İletişim Fakültesi Dekanı Prof. Dr. Celalettin Aktaş, imzalanan iş birliğinin hem üniversite öğrencileri hem de toplum için çok kıymetli olacağını belirtti ve yapay zekâ çalışmalarına sosyal bilimlerin dahil olmasıyla büyük bir eksikliğin kapanacağını ifade etti.
İstanbul Ticaret Üniversitesi son birkaç yıldır çok iyi bir atılım yaptı. Ticaret Odasının üniversitesine verdiği maddi ve manevi destek çok net bir biçimde gözüküyor. Geçen ay iletişim fakültesi müthiş bir radyo ve televizyon stüdyosu açtı. Ana akım medya kanallarının stüdyolarını kıskandıracak kalitede. Buna yapay zekaya çalışmalarını da ekleyerek vizyonunu bir tık daha yukarı çıkarttı.
Ravi İncigöz kendi bestesini cover’ladı
On iki yıl önce Ebru Gündeş'in yorumuyla klasikleşen 'Ölümsüz Aşklar' ilk kez sahibinin sesinden duyulacak. Şarkının bestecisi Ravi İncigöz yazdığında hissettiği gibi yorumladığı şarkıyı kendi yapım şirketi olan RaVinci Sanat Etiketiyle yayınladı. Ravi, bu şarkıya klipte çekmiş. Önce besteleriyle adını duyuran daha sonra ise yorumcu kimliğini de bize gösteren Ravi İncigöz Ebru Gündeş’e verdiği bestesi “Ölümsüz Aşklar”ın da içinde bulunduğu başka sanatçıların seslendirdiği bestelerini seslendirme kararı almış. Çok da iyi yapmış.
Klasikleri cazla buluşturdu
Yayınladığı “Güneye Göçelim” adlı şarkısıyla alternatif pop müzikte dikkatleri çeken Serenad Bayraktar, Genco Arı ile birlikte hazırladığı “Uncovered” adlı albümünde çok güzel sürprizlere imza attı.
Serenad Bayraktar altı şarkıdan oluşan EP albümünde “Fragile”, “Just The Way You Are”, “How Deep Is Your Love”, “Just The Two Of Us”, “My Funny Valentine” ve “Ain’t Nobody” gibi klasikleşen şarkıları seslendirdi. “Uncovered” albümünde Serenad Bayraktar’ın caz türünde çok güzel bir deneysel çalışma yapmış. Hep pop, hep pop dinleyecek değiliz. Biraz da farklı ve iyi işler isteyenler Seranad’ın “Uncovered” albümünü edinmeli.

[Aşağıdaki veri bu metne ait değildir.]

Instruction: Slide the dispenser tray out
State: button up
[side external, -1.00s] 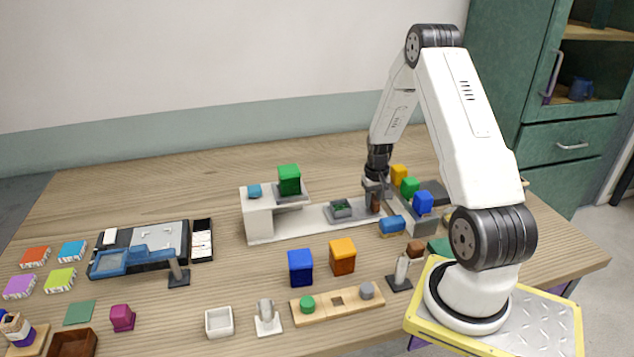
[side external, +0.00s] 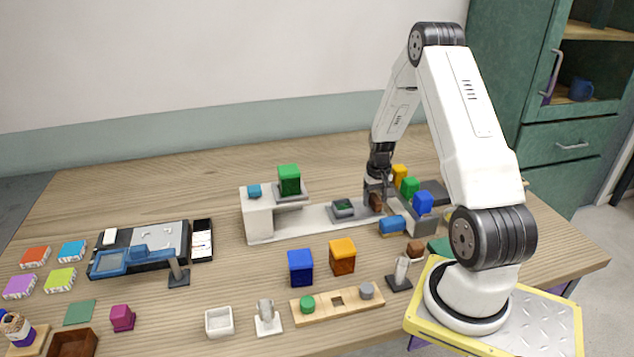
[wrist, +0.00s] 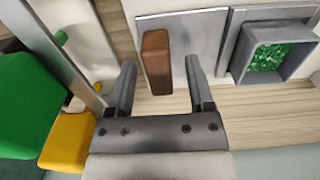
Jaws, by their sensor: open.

Kemanla harmanlanan türküler bu kitapta
Ulusal halk müziğimizin eşsiz örneklerinden seçilen 10 türkünün iki keman için düzenlemesinin yer aldığı “İki Keman İçin Türkü Demeti” kitap müzik meraklılarına sunuldu.
Kitap, keman eğitimi sürecinin başlangıç aşamasını tamamlamış öğrencilerin öğretmenleri ile birlikte seslendirebileceği bir oda müziği dağarcığı olarak tasarlanırken, hem keman eğitiminde faydalanılabilecek bir kaynak hem de konser programlarında seslendirilebilecek yapıda kurgulandı. Kitapta “Mendilinde Kar Getir”, “Tersaneden Kalktı”, “Üç Kız Bir Ana”, “Eskişehir Zeybeği”, “Helliyden Dağlar Kamış”, “İzmir’in İçinde Al Yeşil Bayrak”, “Gitme Hamdi’m”, “Ekinler Ekilirken”, “Harmana Kuyu Kazdım”, “Evleri Kayalıkta” adlı türküler yer alırken her eserin başında türkülerin kayıtlarına ulaşabilecekleri QR Code’da yer alıyor. Bu kodu telefonlarıyla okutanlar şarkıların kayıtlarına da internet üzerinden ulaşabilecekler.